Indian Joe was hired by General Jacob Bayley, who was commanding the northern frontier forces, protecting New England from Canada.  Joe was sent out on many dangerous missions with rangers to point out trails unknown to white men.  It is a common belief that Joe was the scout for the original mapping out of the military road known as the Bayley-Hazen Road.  It closely followed Indian trails in as straight a line as possible, at times seeming to defy gravity going up and down hills, but always going around swamps.  

General Bayley paid the men working on the road with his own funds, and so far as we know the fledgling country never reimbursed him.  The road work was discontinued before it reached its destination.  Perhaps it was feared if our troops could easily reach Canada by road, it would be just as easy for the British to invade Vermont via the same road.      

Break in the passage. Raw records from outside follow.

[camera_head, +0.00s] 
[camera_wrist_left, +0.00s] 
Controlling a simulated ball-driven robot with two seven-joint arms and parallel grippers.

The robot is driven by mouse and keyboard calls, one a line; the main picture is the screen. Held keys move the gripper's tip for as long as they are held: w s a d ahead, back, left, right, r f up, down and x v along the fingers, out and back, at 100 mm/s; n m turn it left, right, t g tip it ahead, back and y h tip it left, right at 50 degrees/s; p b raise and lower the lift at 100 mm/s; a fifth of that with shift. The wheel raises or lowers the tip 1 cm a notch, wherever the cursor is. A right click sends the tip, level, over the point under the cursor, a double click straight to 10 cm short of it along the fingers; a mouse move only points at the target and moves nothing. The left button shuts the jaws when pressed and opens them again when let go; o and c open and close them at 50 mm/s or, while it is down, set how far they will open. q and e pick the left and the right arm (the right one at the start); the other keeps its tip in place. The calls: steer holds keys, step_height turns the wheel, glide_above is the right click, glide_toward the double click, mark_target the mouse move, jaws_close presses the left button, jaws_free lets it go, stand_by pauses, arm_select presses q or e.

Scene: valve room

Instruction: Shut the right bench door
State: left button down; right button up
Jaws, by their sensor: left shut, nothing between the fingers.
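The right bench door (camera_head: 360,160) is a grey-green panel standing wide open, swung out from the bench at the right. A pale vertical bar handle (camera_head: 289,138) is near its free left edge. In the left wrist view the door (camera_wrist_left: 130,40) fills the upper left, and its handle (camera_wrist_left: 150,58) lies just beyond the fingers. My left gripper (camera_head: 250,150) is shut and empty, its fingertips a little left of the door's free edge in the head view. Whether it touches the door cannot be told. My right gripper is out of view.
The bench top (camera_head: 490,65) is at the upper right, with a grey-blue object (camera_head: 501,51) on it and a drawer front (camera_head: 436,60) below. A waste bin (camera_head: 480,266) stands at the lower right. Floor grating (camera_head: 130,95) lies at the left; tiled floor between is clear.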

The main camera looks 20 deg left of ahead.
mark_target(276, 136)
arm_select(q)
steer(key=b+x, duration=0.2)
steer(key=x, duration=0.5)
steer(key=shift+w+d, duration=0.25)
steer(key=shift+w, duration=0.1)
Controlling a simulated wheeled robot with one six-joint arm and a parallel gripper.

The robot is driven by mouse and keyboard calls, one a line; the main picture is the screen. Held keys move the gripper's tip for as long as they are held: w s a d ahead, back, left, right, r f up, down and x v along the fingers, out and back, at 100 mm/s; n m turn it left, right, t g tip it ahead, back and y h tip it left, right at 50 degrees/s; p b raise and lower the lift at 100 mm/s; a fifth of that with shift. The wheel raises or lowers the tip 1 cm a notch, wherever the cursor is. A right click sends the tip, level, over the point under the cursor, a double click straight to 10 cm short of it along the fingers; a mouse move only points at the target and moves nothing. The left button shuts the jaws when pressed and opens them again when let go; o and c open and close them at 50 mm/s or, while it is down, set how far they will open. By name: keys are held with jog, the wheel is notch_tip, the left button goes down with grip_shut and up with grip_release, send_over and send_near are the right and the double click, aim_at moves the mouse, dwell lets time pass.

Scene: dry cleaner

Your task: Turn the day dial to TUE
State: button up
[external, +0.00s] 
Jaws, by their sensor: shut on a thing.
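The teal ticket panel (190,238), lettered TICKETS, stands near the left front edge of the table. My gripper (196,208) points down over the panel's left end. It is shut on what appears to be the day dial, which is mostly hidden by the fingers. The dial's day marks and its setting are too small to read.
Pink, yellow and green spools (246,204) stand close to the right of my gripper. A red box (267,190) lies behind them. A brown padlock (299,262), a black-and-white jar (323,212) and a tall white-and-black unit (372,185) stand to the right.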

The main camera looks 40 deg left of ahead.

After the Revolution ended, Indian Joe received a letter of appreciation from General George Washington himself.  It summoned Joe to Washington's headquarters at Newburgh, N.Y., on the Hudson.  Joe and Molly made the trip by canoe and on foot.  He was always very proud of his visit with Washington.      

With the Revolution over, Joe and Molly continued to wander up and down the valleys helping out when they could and making new friends, some in Hyde Park.  The first settler of Morristown found them camping there and was given moose meat by the Indians during a severe winter.      

In the declining years of Joe and Molly, there were numerous petitions to the Legislature for increased payments for their care.  After 1792 there is no more reference to Molly; her death is a mystery.  It is believed that on a trip that led them quite close to the Canadian border, Molly was snatched by Indians and taken back to Canada.      

Joe's last guardian was Frye Bayley of Newbury, the nephew of General Bayley.  In February, 1819, the sick and deranged old Indian wandered out in the woods after a severe storm and was found there "badly frozen."  He died soon after.      

He is buried in Oxbow Cemetery, Newbury, next to General Bayley.  His monument says "Erected in Memory of Old Joe, the Friendly Indian Guide."